Inspiring Older Readers

posted on 09 Aug 2017

It’s a kind of magic

In his 2012 publication, One For the Books, Joe Queenan says this:

 For me and for all those like me, books are sacred vessels. Postcards and photos and concert programs and theater tickets and train schedules are souvenirs; books are connective tissue. Books possess alchemical powers, imbued with the ability to turn darkness into light, ennui into ecstasy, a drab, predictable life behind the Iron Curtain into something stealthily euphoric. Or so book lovers believe. The tangible reality of books defines us, just as the handwritten scrolls of the Middle Ages defined the monks who concealed them from barbarians. We believe that the objects themselves have magical powers.

This represents a brave attempt to pin down something that is frustratingly hard to articulate – why the physical book is special; why it’s more, and always will be more, than any electronic simulacrum. I know it is but I seem to know it at an emotional  level and that seems to only translate into something that makes sense for those who share that belief. I also know this is unsatisfactory and it makes me fundamentally uncomfortable because it’s way too close to how religious believers justify their belief in the supernatural – there may not be any evidence but I believe it’s true, I have faith.

I have often tried to explain that this feeling isn’t just vaporous fancy or magical thinking and this special quality of the physical book is a real and tangible thing – something which is in fact more physical and sensory than spiritual.  But I have to confess that it is hard to identify the point at which the sensual, physical pleasure of handling a book tips over into being something rapturous or mystical.
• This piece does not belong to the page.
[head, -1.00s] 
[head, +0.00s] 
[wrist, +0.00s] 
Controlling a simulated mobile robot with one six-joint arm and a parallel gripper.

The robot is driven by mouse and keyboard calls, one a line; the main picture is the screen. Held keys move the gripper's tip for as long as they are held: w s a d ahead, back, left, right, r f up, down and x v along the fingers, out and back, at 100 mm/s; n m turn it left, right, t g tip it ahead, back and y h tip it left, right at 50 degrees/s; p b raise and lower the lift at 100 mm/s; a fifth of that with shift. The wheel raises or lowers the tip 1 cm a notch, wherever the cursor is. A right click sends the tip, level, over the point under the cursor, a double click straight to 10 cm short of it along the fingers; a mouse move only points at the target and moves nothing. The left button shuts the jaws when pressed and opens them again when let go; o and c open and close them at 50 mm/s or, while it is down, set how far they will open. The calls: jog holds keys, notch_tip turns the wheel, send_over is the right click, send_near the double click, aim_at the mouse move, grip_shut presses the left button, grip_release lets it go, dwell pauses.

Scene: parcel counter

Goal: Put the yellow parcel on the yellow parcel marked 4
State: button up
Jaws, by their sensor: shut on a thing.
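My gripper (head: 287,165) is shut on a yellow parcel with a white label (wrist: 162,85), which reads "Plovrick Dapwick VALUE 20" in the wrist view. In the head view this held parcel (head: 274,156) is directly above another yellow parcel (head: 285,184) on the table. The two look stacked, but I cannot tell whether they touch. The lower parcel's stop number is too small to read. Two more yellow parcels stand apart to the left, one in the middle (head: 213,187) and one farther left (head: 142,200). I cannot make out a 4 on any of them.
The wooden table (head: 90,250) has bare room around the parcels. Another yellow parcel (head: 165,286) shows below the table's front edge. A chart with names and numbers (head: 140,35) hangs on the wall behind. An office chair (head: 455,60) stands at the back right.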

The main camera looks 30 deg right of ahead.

The production of the book, like other works of art, has an incredible back story to tell – it starts with the author who researches, imagines and writes down the content and passes on to the editors who refine and revise, the publishers and art directors who design the product and the printers and binders who make all this endeavour into something tangible. Finally it’s on to the bookseller to ensure it makes its way to the reader.
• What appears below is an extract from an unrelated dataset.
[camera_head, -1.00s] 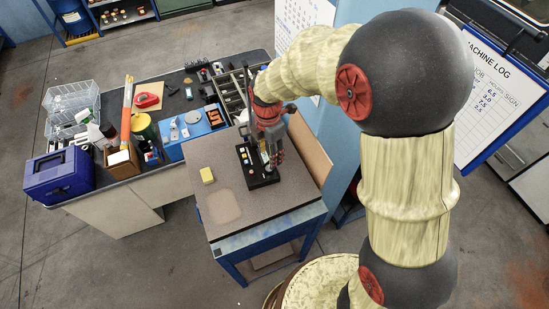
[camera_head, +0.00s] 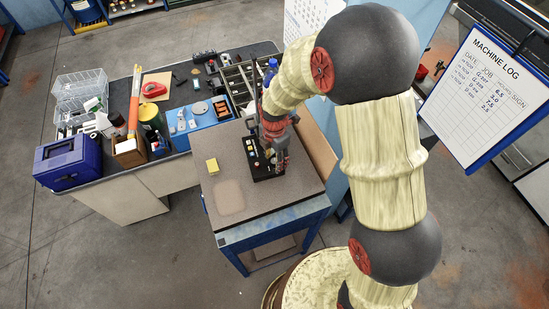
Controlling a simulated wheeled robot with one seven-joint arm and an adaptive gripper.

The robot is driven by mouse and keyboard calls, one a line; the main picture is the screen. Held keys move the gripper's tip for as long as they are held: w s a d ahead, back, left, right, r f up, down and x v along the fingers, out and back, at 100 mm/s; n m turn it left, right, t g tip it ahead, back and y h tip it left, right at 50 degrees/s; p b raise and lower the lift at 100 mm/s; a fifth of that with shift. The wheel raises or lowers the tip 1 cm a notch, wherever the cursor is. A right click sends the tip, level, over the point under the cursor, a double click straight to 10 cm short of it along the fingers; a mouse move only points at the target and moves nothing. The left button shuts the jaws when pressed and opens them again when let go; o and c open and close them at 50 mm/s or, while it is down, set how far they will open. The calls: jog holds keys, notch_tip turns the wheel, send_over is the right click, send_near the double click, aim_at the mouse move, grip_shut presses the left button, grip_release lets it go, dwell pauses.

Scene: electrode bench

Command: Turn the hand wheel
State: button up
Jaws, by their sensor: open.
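I cannot make out a hand wheel for certain. A black device (camera_head: 261,168) with several small light and coloured parts on top stands on the small brown-topped table (camera_head: 229,175). My gripper (camera_head: 281,163) points down over the right side of this device, and my arm reaches to it from the right. The gripper is open. It hides part of the device, and I cannot tell whether its fingers touch anything.
The table's front left is clear, with a pale patch. A cluttered bench (camera_head: 100,186) with a blue toolbox (camera_head: 66,164) stands to the left. A brown panel (camera_head: 317,150) edges the table's right side.

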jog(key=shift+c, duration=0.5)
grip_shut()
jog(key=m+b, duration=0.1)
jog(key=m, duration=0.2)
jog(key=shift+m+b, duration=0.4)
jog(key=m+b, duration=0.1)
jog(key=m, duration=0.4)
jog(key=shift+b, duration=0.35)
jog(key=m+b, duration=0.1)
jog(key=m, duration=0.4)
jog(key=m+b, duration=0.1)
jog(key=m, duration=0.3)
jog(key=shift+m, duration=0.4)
It is this sense of inheriting a unique history and becoming part of that story that makes purchasing and reading the book a visceral experience and I think it’s also behind the desire to get hold of the first edition, first printing that can obsess some collectors. To handle something that owes its existence to and can trace an unbroken direct line to the original creator inspires an elemental cave-dweller’s desire to somehow possess the ‘spirit’ of the maker.

I have seen it suggested, I think by Alberto Manguel,  the wonderful Argentinian literary critic and bibliophile, that simply handling, holding and leafing through a volume is enough to give you a ‘connection’ with both the author and the content – even before you’ve actually read it. I don’t know if this is something other people have  found to be true but I can say from personal experience that this is a point of view I can sympathise with. This is something that can never be had from an electronic reader and it’s undeniable that the feel of a book in your hands is specific.

There was a time when I really thought that the predictions of the physical book being superseded by electronic readers might have some truth in it. There seemed to be both a public desire to move to electronic readers and a more devious commercial strategy underpinning the change – rather in the way vinyl was replaced by cd and then by streaming. Maybe, I feared, however unique the experience of holding and reading a physical book is, it wouldn’t be enough to save it from extinction.

But of course that’s not how it’s turned out. As the flirtation with electronic books cools, books as physical things to own and cherish have emerged again as objects of desire and look stronger in the marketplace than they have for many years. Much of this can be put down to a magnificent response from publishers and book designers who reacted to the challenge of electronic books by creating some of the most beautiful books I have seen in my lifetime.

All new technologies take some time to find their appropriate role in society and it’s clear that reading isn’t an either/or proposition when it comes to the choice between a paper book or an electronic reader. Both have, and will continue to have, their part to play - I just happen to believe that there is only one choice that can be made when it comes to having an emotional and physical relationship with a writer and a writers ideas and that’s through the traditional printed book.